I can barely ride a bike and I’m wearing a pair of shorts held together with Scotch tape, but I can assure you that I’m vastly more intelligent and talented than the writer(s) of this movie because I fucking understand that all the beautifully choreographed action in the world isn’t worth a damn thing unless the audience cares about the characters and their motivation, and frankly I’ve found pocket lint I’ve cared about more than Christian Bale’s John Connor and his mission to shout at everyone and save the day. If the characters aren’t interesting or likable there’s no tension when they’re in danger because you don’t care if they live or die. The movie would have been equally interesting if every action scene had been replaced with Christian Bale playing solitaire and watching Law and Order reruns in his trailer.
Don’t spend eight dollars to see this movie – don’t do it even if you just want to be “entertained” or see some “eye candy.” That’s completely fine if you just want to be entertained for a few hours; you may have heard of a movie called Star Trek, which I have paid fourteen dollars to see twice in theaters. That movie has eye candy and plenty of entertainment; it also boasts competent direction and masterful scripting. I cared more about Kirk’s green skinned Starfleet floozy who appears in all of one brief scene than I did about anyone in Terminator: Salvation because she displayed more than one emotion, spoke lines that hinted at some form of depth, and had big tits.
It’s despicable that they sank this much money and effort into a movie when the script clearly wasn’t there.

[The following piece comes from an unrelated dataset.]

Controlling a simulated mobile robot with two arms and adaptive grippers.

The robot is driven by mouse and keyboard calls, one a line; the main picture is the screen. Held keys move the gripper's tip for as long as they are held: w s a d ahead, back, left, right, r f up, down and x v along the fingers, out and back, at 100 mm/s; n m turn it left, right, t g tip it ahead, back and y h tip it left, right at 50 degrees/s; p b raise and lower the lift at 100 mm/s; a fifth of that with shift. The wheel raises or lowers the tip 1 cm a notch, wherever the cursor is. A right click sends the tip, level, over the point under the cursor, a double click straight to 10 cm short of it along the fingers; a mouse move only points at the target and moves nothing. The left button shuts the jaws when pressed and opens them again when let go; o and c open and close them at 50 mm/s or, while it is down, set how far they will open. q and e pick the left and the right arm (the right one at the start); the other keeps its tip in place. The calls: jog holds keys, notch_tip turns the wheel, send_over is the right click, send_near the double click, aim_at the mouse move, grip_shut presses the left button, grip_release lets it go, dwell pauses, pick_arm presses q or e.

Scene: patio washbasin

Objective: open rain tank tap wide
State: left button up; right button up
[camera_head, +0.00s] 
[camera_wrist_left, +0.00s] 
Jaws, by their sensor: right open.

It’s this year’s Crystal Bullshit Adventure Skull - it clumsily bastardizes a series that was once brilliant and had gracefully run its course, all in the name of making more money. If indeed you do go, I’d urge you to steal the film from the projectionist and then throw those canisters through McG’s bedroom window just to let him know what he’s done.
Terminator: Salvation is a giant, putrid, festering turd of a movie from start to finish; this is not opinion, this is simply the truth.
Truman Capps thinks it’s perfectly acceptable that he’s written about movies two weeks in a row now.